The Ocean RaceDie dramatische 4. Etappe in der Zusammenfassung - jetzt mit Video

Tatjana Pokorny

 · 12.05.2023

Homerun: 11th Hour Racing im Ziel vor Newport, dem  Segelmekka der USA, lange Jahre Austragungsort des America’s Cup
Foto: Sailing Energy/The Ocean Race

Ocean Race, Etappe vier: Zwei Masten brechen, 11th Hour Racing und Malizia kämpfen um den Sieg, und das Endergebnis ist wieder unsicher

Drei Erkenntnisse bleiben nach der Tour de Force auf Etappe vier im Ocean Race: Erstens haben zwei Mastbrüche die ohnehin schon kleine Flotte auf brutale Weise dezimiert. Zweitens konnten die bis dahin von technischen Rückschlägen gebeutelten Vorstartfavoriten vom US-Team 11th Hour Racing endlich und pünktlich auf Kurs Heimathafen Newport eine Etappe gewinnen. Und drittens hat der unerwartete Verlauf der Etappe dafür gesorgt, dass im Kampf um den Gesamtsieg wieder Hochspannung herrscht.

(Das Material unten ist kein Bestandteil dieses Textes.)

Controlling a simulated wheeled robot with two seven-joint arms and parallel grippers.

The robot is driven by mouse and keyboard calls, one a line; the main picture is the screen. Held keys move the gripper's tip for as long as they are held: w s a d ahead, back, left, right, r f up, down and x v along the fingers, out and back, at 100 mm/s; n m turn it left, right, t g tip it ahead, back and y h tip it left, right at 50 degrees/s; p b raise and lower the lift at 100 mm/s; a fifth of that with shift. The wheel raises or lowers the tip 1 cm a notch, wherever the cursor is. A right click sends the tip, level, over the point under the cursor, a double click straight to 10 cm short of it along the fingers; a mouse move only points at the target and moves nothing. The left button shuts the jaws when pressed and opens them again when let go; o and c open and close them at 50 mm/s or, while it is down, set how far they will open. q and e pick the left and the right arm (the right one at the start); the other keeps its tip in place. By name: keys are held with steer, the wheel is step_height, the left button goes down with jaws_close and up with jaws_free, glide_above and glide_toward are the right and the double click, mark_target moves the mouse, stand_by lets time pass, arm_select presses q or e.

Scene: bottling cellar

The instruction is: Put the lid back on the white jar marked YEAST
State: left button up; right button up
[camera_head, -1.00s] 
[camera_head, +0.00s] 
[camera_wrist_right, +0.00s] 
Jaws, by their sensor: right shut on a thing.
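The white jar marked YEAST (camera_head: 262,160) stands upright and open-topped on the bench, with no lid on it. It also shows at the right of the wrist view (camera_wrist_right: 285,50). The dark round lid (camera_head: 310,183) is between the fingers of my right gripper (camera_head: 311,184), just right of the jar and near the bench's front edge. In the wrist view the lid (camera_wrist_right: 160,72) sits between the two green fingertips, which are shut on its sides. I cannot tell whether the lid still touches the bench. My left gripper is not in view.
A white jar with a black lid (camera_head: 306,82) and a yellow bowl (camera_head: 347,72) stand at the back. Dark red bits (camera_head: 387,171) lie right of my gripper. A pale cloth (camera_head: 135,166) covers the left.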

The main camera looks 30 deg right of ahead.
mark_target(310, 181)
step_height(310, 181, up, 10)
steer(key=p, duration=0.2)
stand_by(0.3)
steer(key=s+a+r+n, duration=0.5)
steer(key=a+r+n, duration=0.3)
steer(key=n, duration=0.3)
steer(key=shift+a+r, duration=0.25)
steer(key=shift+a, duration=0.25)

Aber der Reihe nach: Der 5500-Seemeilen-Abschnitt von Itajaí in die ostamerikanische Segelhochburg Newport begann nach gemeisterter Kap-Hoorn-Königsetappe vielversprechend. In angriffslustiger Spiellaune jagten sich die Teams in der Eröffnungsphase die Führung immer wieder gegenseitig ab. Die Flotte lag eng beieinander, als am 27. April die erste Schocknachricht aus dem Südatlantik kam: Mastbruch auf Spitzenreiter „Holcim – PRB“!

Der 1. Mastbruch

Verursacher des technischen K.-o.-Schlags war ein gebrochener Toppwirbel. Das Rigg kam in drei Teilen von oben und beendete die Etappe für Skipper Escoffier und seine Crew brutal. Die umgehend eingeleitete Suche nach der bestmöglichen Lösung für die Fortsetzung des Rennens mündete in einen Wettlauf gegen die Uhr. Team Holcim – PRB ließ die entmastete Imoca von Rio de Janeiro in den nächsten Etappenhafen verschiffen. Der einzige Ersatzmast der Klassenvereinigung wurde – ebenfalls per Frachter – aus Lorient über den Atlantik nach Newport geschickt. Im besten Fall, so hofft Skipper Escoffier, bleiben seinem Team im amerikanischen Etappenhafen 48 Stunden für die erfolgreiche Hochzeit von Boot und Mast, bevor am 21. Mai der Startschuss zur fünften Etappe fällt.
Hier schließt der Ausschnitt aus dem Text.